Work out how many lines of the records contain "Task". Answer with the number and nothing else.
• • • • • • •
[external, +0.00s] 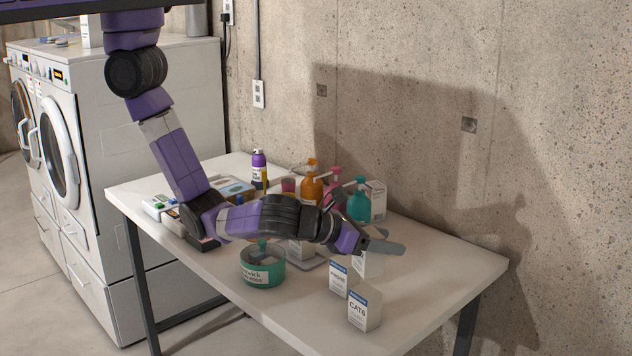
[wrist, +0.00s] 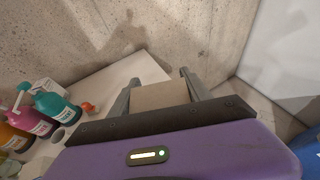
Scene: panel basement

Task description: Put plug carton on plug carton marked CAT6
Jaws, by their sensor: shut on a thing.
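My gripper (external: 384,240) is shut on a plain-sided plug carton (external: 371,266), which hangs between the grey fingers over the table. In the wrist view the carton (wrist: 160,96) shows as a tan block between the two fingers (wrist: 158,92). The plug carton marked CAT6 (external: 365,310) stands upright on the table, nearer the camera and below my gripper in the external view. The two cartons are apart in the picture. The CAT6 carton is not visible in the wrist view.
Another white carton with a blue band (external: 338,280) stands just left of the CAT6 carton. A green round tub (external: 262,271) stands further left. A teal pump bottle (external: 359,204), an orange bottle (external: 311,190) and other bottles stand behind. The table's right end (external: 450,268) is clear.

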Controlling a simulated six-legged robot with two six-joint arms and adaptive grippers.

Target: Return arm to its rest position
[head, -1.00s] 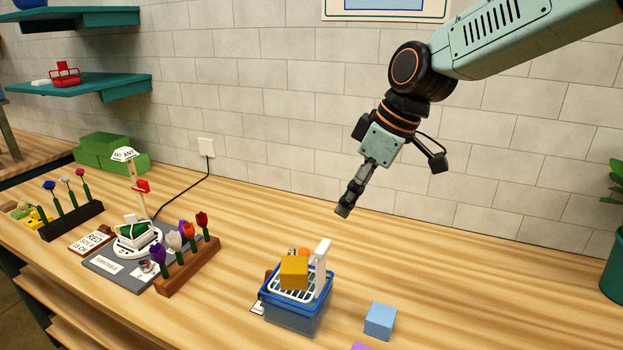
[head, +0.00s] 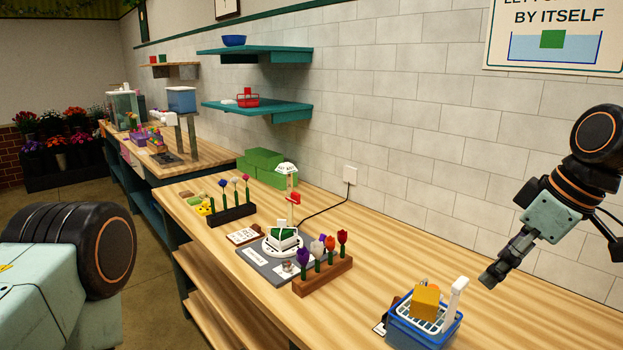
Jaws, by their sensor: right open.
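My right gripper (head: 491,279) hangs from the upper right of the head view, fingers pointing down and left. It is open and empty, in the air near the blue basket (head: 423,333), to its upper right in the picture. The basket holds a white rack with a yellow-orange block (head: 425,302) on it. Of my left arm, only a large black joint and a pale green link show at the lower left. My left gripper is out of view.
The wooden table (head: 365,290) carries a turntable (head: 282,242), a brown tulip rack (head: 323,278), a dark flower rack (head: 232,217) and green blocks (head: 265,166). A tiled wall with teal shelves (head: 257,107) stands behind. The tabletop between the tulip rack and basket is clear.

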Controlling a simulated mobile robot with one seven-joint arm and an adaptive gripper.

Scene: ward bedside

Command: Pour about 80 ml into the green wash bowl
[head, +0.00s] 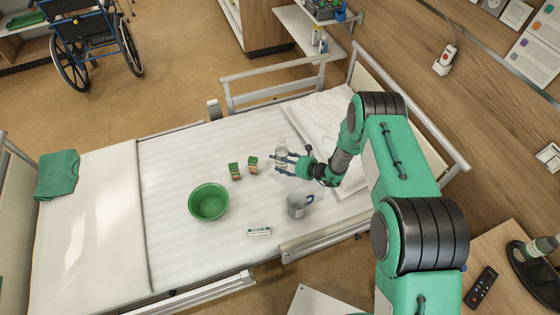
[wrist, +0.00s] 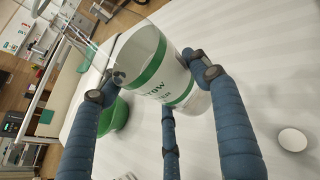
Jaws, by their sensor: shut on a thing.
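The green wash bowl (head: 209,202) stands on the white bed, left of my gripper, and its inside looks empty. It also shows behind the fingers in the wrist view (wrist: 115,116). My gripper (head: 284,164) is shut on a clear container (head: 281,153) with a white label and green bands. The wrist view shows this container (wrist: 155,62) between my blue fingers (wrist: 160,85). In the head view it looks roughly upright, above the bed and apart from the bowl. Its liquid level cannot be made out.
Two small green-and-orange cartons (head: 235,171) (head: 253,165) stand between bowl and gripper. A grey mug (head: 297,207) with a blue handle and a white-green box (head: 259,232) are nearer the front. A pillow (head: 315,125) and bed rails (head: 275,82) lie around.

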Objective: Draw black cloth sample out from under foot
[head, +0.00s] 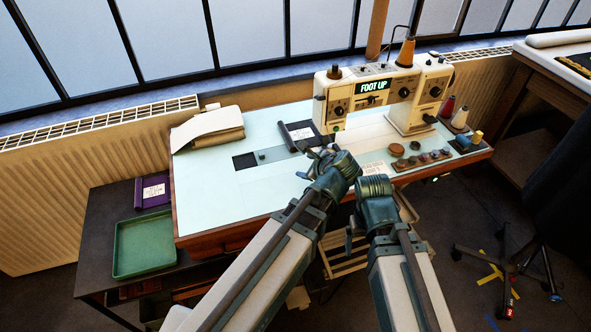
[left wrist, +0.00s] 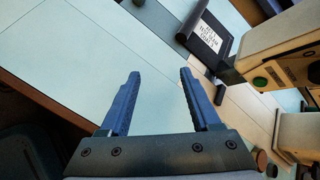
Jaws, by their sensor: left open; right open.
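The black cloth sample (head: 298,135) with a white label lies on the pale table, left of the sewing machine (head: 372,92). It also shows in the left wrist view (left wrist: 190,33), its right end close to the dark foot (left wrist: 230,74); I cannot tell whether the foot touches it. The machine's display reads FOOT UP. My left gripper (head: 314,157) is open and empty, just in front of the cloth; its fingers also show in the left wrist view (left wrist: 158,100), apart from the cloth. My right gripper (head: 351,236) is open, lower, near the table's front edge.
Folded pale cloth (head: 208,130) lies at the table's back left. Round brown pieces (head: 398,149) and thread spools (head: 460,117) are at the right. A green tray (head: 146,247) and a purple item (head: 153,190) sit on the lower side table. The left tabletop is mostly clear.

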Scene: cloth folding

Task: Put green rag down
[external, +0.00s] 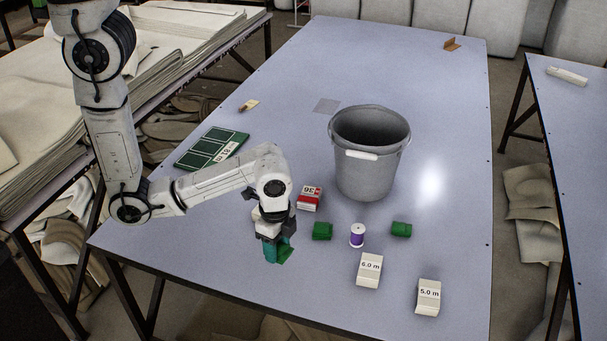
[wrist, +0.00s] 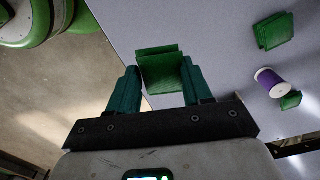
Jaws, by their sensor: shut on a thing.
• • • • • • •
Response ::
2